Part of this is simply that enough time has passed between the original advent of tiki — and even some of the less successful, perhaps even tacky, reimaginations — and now. “Things are campy,” Sontag wrote, “not when they become old — but when we become less involved in them, and can enjoy, instead of be frustrated by, the failure of the attempt.”
But a bigger part of this is tied to an active industry movement that is slowly “taking the snobbery out of current cocktail culture.”
“After we went through the craft cocktail movement to regain the classics, there was a pretty stuffy period, especially for New York,” DeLuna said. “So, I think something about it was like, ‘Oh, this needs to feel a little bit more like vacation. This needs to feel a bit more like escapism, rather than feeling like the bartender thinks I’m a piece of s**t.’”
In the 2015 Punch article, “A New Wave of Ironic Cocktails,” Sarah Baird wrote that “low-brow is the new brow... from slushies to test-tube shooters to once-banished ‘70s drinks, a number of craft bars are creating a whole new canon of ironic cocktails, many of which recall a simpler time in our boozing lives.”
To that end, I’ve waited in line for a seat at themed cocktail bars: Drink Company’s Cherry Blossom Pop-Up Bar in Washington, DC., Miracle on 9th Street in New York City, The Limbo here in Louisville, Kentucky.
Some of the campiest cocktail experiences are ephemeral: the frozen Eleven's Eggos, garnished with a waffle wedge at Chicago's Emporium-hosted 2017 "Stranger Things" pop-up bar The Upside Down; in L.A. at the "Saved By the Bell" pop-up eatery Saved By the Max, fans could order the I'm So Scared, a cold brew and cognac brunch cocktail inspired by Jessie Spano's now-iconic, unintentionally hilarious caffeine pill-fueled breakdown.

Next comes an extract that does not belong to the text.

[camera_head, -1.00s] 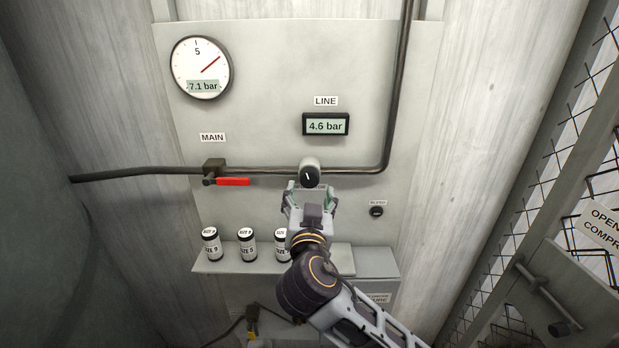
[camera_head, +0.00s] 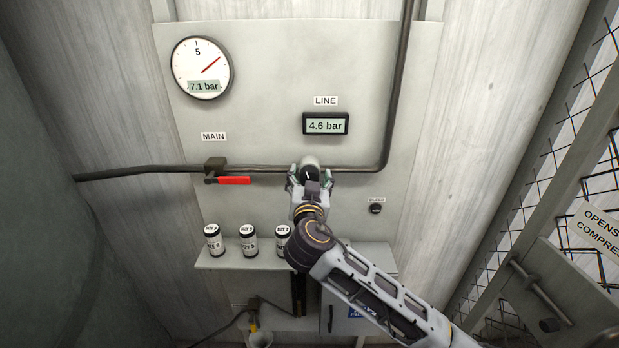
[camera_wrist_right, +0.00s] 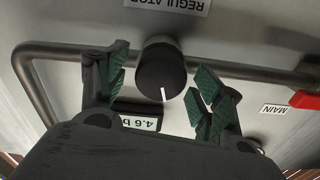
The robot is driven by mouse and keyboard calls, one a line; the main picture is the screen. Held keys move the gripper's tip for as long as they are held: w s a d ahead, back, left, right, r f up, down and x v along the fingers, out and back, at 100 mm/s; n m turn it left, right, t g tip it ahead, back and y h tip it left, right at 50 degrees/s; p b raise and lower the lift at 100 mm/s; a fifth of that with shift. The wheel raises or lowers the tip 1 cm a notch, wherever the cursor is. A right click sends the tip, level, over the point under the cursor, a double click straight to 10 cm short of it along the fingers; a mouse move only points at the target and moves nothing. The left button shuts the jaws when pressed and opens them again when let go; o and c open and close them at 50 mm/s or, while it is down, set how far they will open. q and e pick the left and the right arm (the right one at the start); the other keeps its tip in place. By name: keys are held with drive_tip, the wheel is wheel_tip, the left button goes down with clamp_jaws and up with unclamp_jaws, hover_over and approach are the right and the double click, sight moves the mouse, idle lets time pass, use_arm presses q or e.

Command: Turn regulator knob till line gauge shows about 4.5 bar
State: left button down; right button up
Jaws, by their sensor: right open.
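The black regulator knob (camera_wrist_right: 162,72) with a white pointer line sits between the spread green-padded fingers of my right gripper (camera_wrist_right: 160,92) in the right wrist view. The fingers stand apart from the knob on both sides. In the head view my right gripper (camera_head: 311,180) is open around the knob (camera_head: 310,166), which it partly covers. The line gauge (camera_head: 326,124) reads 4.6 bar; it shows upside down and partly hidden in the right wrist view (camera_wrist_right: 137,121). My left gripper is not in view.
A round main gauge (camera_head: 200,68) reads 7.1 bar. A red valve handle (camera_head: 234,180) lies along the pipe to the left. Several labelled canisters stand on a shelf (camera_head: 235,264) below. A small bleed knob (camera_head: 376,208) is at right. A mesh gate (camera_head: 560,220) stands far right.

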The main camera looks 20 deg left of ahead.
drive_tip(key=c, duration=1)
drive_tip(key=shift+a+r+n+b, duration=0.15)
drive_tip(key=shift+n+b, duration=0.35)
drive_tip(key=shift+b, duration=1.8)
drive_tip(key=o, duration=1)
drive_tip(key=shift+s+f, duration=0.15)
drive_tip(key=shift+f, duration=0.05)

Sontag described camp as the “metaphor of life as theater,” and when applied to cocktails, the bar is the stage and your mai tai or juicebox cocktail, curly straw and all, is Bette Midler. Over-the-top, infused with artifice and bawdy humor, and, ultimately, a legacy that just won’t quit. And when you’re feeling the need for an escape — from politics, from a lackluster job, from just your average life — who else would you want to drink with?